The Foreign Minister of Bahrain HRH Shaikh Khalid bin Ahmed bin Mohammed Al Khalifa also paid a visit to Islamabad shortly after Prince Bandar had departed for New Delhi [14]. We expect similar discussions on security coordination to have taken place.


Pakistan army is being utilized as cannon fodder or mercenaries for the Gulf Kingdoms, in return Pakistan gains significant economic support that it requires for its very survival. How long will this relationship continue and also how reliable is this support if Pakistan continues to harbour or indirectly/directly support the AQAP as well as a Nuclear Iran? Is it time for the GCC to start imposing conditions on Pakistan for its continued aid?  
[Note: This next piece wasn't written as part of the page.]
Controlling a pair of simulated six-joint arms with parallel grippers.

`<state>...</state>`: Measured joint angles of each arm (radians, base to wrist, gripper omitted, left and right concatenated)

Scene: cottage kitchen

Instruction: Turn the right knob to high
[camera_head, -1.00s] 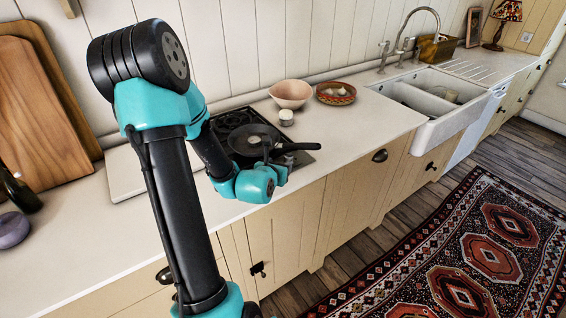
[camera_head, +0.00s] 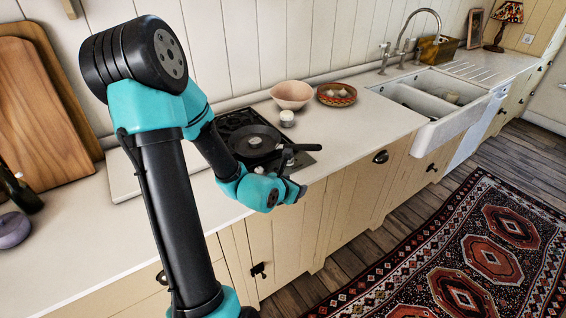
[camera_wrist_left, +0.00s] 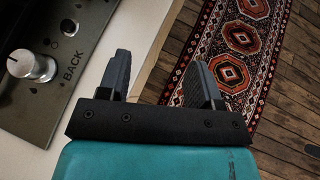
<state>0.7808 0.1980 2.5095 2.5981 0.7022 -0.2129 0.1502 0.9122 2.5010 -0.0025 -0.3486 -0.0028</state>
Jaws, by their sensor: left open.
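A silver round knob (camera_wrist_left: 32,65) stands on the dark hob panel (camera_wrist_left: 60,40) at the left of the left wrist view, beside the printed word BACK. Whether it is the right knob I cannot tell. A small pale knob (camera_head: 259,170) shows at the hob's front edge in the head view, just left of my gripper. My left gripper (camera_wrist_left: 158,75) is open and empty, its fingers apart over the counter's front edge, to the right of the knob and not touching it. It also shows in the head view (camera_head: 294,172). My right gripper is not in view.
A black frying pan (camera_head: 254,141) sits on the hob (camera_head: 230,121), its handle pointing right. A small white jar (camera_head: 287,118), a pink bowl (camera_head: 292,95) and a patterned bowl (camera_head: 336,95) stand behind. The counter further right (camera_head: 385,115) is clear up to the sink (camera_head: 440,115).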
I leave you with a quote from the book (My Life with the Taliban) of Mullah Abdul Salam Zaeef, Taliban regimes Ambassador to Pakistan:

Pakistan, which plays a key role in Asia, is so famous for treachery that it is said they can get milk from a bull. They have two tongues in one mouth, and two faces on one head so they can speak everybody’s language; they use everybody, deceive everybody. They deceive the Arabs under the guise of Islamic nuclear power, they milk America and Europe in the alliance against terrorism, and they have been deceiving Pakistani and other Muslims around the world in the name of the Kashmiri jihad.”

[1] Pakistan said Saturday it had agreed to borrow $7.6 billion from the International Monetary Fund
[8] Data Source
[9] Data Source
[10] Taliban leader killed by SAS was a Pakistani Army officer


  1. Sir ,

    Current crisis in Middle east has roots in Shia - Sunni differences. As Pakistan has very large number of Shia population there seems no effect of this on relation between Pakistan and Saudi Arab.

    How Do you see progress in future? if current crises expands it will affect Pakistani esablishments commitments towards Saudis.

  2. Naturally there will be instability in pakistan. Pakistan has already seen a flare up in sectarian related issues specifically related to KSA vs Iran.

    It is in Pakistan's interests to maintain close relations with KSA and also avert a collission between GCC and Iran.